Also, as time shifts, so do our positions and takes, so we want to make
metadata wipe more akin to help provide a greater level of assurance to
the "just want to be able to reuse my machine safely" group of operators.
This may result in some changes to how Secure Erase/Format operations are
handled, as well as additional portions of data to be removed from disks to
aid in re-use. Specifically for operators with Ceph.
iSCSI deployment removal
------------------------
The first deployment method in Ironic, is also one of the more
"we just need to trust" the underlying mechanisms and hope nothing happens
sort of drivers. It turns out those substrates don't handle intermittent
transient failures or issues such as a port state resetting mid-flight.
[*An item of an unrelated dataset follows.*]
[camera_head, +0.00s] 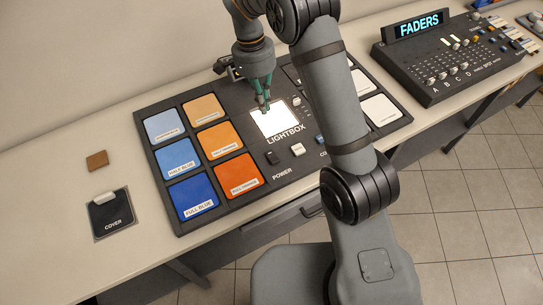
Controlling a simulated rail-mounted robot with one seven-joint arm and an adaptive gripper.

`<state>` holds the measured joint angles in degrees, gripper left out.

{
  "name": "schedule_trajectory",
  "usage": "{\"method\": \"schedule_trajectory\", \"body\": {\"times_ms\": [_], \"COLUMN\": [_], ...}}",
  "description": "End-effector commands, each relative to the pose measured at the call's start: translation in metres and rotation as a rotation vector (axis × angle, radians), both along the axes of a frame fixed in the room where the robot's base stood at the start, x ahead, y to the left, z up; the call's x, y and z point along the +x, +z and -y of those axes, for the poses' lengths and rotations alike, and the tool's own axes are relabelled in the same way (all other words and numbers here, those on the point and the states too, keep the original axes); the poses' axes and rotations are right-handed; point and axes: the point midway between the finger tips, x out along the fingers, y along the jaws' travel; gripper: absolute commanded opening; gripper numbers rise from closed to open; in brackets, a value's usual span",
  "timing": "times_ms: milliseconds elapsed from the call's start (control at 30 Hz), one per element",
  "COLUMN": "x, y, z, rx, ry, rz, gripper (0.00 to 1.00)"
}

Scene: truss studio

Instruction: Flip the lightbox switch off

Due to this, deployments are easily broken or interrupted which is not
ideal in varying infrastructures with different network configurations.
These factors led the community to reach consensus that it was time
to deprecate this deployment mechanism, and ultimately remove it from Ironic.
We anticipate it to disappear before our final release for the Xena
development cycle, in part because it is extremely difficult to troubleshoot
and is reliant upon the conductor block-io interface which creates a natural
performance bottleneck which limits the ability to scale a deployment.
.. [#f1] `Alala <https://en.wikipedia.org/wiki/Alala>`_ is a reference to
Greek mythology where it was the female personification of raising
a war cry. In this context, it is a reference to the television
show `Xena: Warrior Princess <https://en.wikipedia.org/wiki/Xena#Skills_and_abilities>`_.